While the Nats have struggled this season, there is one player who may actually be living up to the lofty standards we had for the team when starting 2012. Out of relief pitchers used with any regularity this season Clippard ranks 5th in ERA at 1.85. His WHIP stands at 0.87. It's a little fluky to be sure, his .172 BABIP isn't something you can bet on every year, but this is the pitcher that Clippard has been since 2009. Here are his BABIPs since that season :
2009 : .197
2010 : .284
2011 : .197
2012 : .259
2013 : .172
Being under .200 is kind of fluky but he's a guy who despite giving up no groundballs (22.0% this year, not over 29.8% in last 5) is still kind of hard to hit. He's also been pretty consistent in keeping balls in the park.
2009 : 11.1%
2010 : 6.7%
2011 : .9.5%
2012 : 6.8%
2013 : 5.5%
Combine this with an acceptable walk rate and a good ability to strike out guys (9.9 K/9 this year, best on Nats) and you've got a guy who's going to be an effective pitcher at worst, a damn good one when things break his way, like this year. Plus he's been crazy durable. He's appeared in the 7th most games since 2009 and has pitched the most innings of anyone who hasn't started a game during that time.
All this suggests he should be a potential go to guy coming out of the pen, and he has been used 44 times this year (one less than appearance leader... Drew Storen?) The problem is when he's come in.
Only 5 times out of 44 appearances has Tyler Clippard come into a game when it wasn't 0 on, 0 out, none since May 29th. Only 6 times (inluding last night) has Tyler Clippard appeared in a game when the Nats were behind. None of the two instances overlap. Clippard has only entered a game in a situation where he had to clean up someone else's problem to keep the Nats in it twice (well maybe 3 times). On April 20th he entered a tie game with a man on 2nd and 2 out. On May 29th he entered a tie game with a man on 2nd and no one out. (On May 17th he entered a game with men on 1st and 2nd, but ahead 2 and with 2 outs, so I don't count that, maybe you would).
By vitrtue of appearing in the 8th in so many low scoring games Clippard's leverage index (an attempt to use potential win probability change to measure pressure of a situation) isn't bad. But it's still lower than Storen and if we look at specific situations it looks, and is, all out of whack.
# times in a game with runners on
Clippard : 5
Storen : 10
Stammen : 9 (in 33 games)
# times in a game with runners on and the Nats within 2 runs of the other team
Clippard : 3
Storen : 7
Stammen : 4
# times in a game where Nats were 3 or more runs from the other team (ahead or behind)
Clippard : 19
Storen : 14
Stammen : 13
# times in a game where Nats were 4 or more runs from the other team (ahead or behind)
Clippard : 12
Storen : 7
Stammen : 10
Ok so it does look like Stammen is getting more mop up duty but those early numbers are the ones that should bother you.
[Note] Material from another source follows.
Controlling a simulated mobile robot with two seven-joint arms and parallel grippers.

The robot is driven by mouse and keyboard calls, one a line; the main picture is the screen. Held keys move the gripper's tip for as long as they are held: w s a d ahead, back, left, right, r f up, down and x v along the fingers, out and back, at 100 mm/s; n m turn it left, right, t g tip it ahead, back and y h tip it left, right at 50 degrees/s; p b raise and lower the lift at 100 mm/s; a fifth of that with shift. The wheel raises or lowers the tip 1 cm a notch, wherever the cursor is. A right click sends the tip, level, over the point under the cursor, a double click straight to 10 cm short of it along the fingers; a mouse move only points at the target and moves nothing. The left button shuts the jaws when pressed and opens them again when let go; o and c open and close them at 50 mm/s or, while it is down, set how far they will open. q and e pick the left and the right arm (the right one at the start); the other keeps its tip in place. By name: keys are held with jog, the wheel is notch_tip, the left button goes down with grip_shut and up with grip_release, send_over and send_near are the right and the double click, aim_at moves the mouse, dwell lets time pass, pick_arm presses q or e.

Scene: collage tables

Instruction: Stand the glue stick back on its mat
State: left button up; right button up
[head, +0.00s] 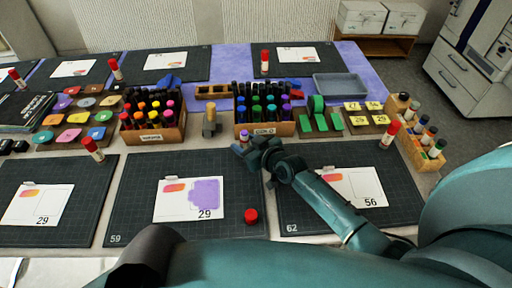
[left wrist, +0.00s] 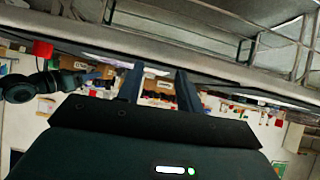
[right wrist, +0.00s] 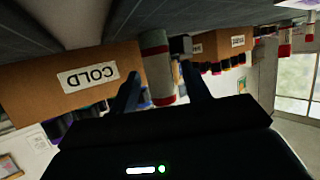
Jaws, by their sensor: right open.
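A small pale cylinder with a purple top, apparently the uncapped glue stick (head: 243,139), is upright in front of the marker box labelled COLD. In the right wrist view, upside down, the pale cylinder with coloured bands (right wrist: 156,65) shows between my open fingers; I cannot tell whether they touch it. My right gripper (head: 262,150) is just beside it in the head view and hides part of it. A red cap (head: 250,216) sits on the front middle mat (head: 135,200), marked 59. My left gripper (left wrist: 160,80) is open and empty, fingers apart.
The COLD box (head: 265,129) stands close behind my right gripper. A wooden-handled stamp (head: 210,121) stands left of it, then another marker box (head: 152,132). Mat 59 holds a white card (head: 170,211) with a purple patch. Its right part is mostly clear.

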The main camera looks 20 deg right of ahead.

Ian Krol has appeared in 17 games. He's already matched Clippard the number of times coming in with runners on base (5) and has been in more tight scenarios in these cases (4). Abad, 22 games, 3 with men on, 2 of those within 2 runs, isn't far behind. Even Ryan Mattheus who's only seen action 14 times, has been called in with men on base 3 times. Hell Ohlendorf has done it twice in 7 games.
The point is this; it's easily arguable that the two most reliable arms in the Nats pen are Rafeal Soriano and Tyler Clippard. In classic fashion Soriano has been pinned to the 9th inning and frankly, for him, that may be the only answer. He's a big baby who can't handle anything outside of normal expectations. Clippard though, Clippard has been everything in his major league tenure. Starter, closer, long relief, and the guy you use in important situations to get you out of jams. In fact that's how he was used in the past with the Nats.
2010 : 1.4
2011 : 1.7
2012 : 1.6
2013 : 1.2
Forget the math behind this and focus on what this is saying. In 2013, in a year the Nats goal was "World Series or Bust" they took one of their best arms previously used in all sorts of sticky situations and stuck him in an 8th inning only role. They took him away from the most pressure filled situations, where games are won or lost, and replaced him with lesser arms because that's the way things roll stop questioning conventional wisdom have you ever held a tape recorder in the face of a guy wearing only a towel?!?! Then shut it!!(sorry got taken over by Jason Reid there for a second)
We don't get to talk about this much with winning teams, because most fans and reporters want things to stay as is. Clippard in the 8th only but the team is going to win 95 games? Don't rock the boat people! Since the Nats are losing though maybe, just maybe the team can do something about this misuse of an asset. This isn't something that's going to turn the Nats into a winner, but it's one of the little reasons, a forgotten one perhaps, on why this year's Nats aren't as good as they could be.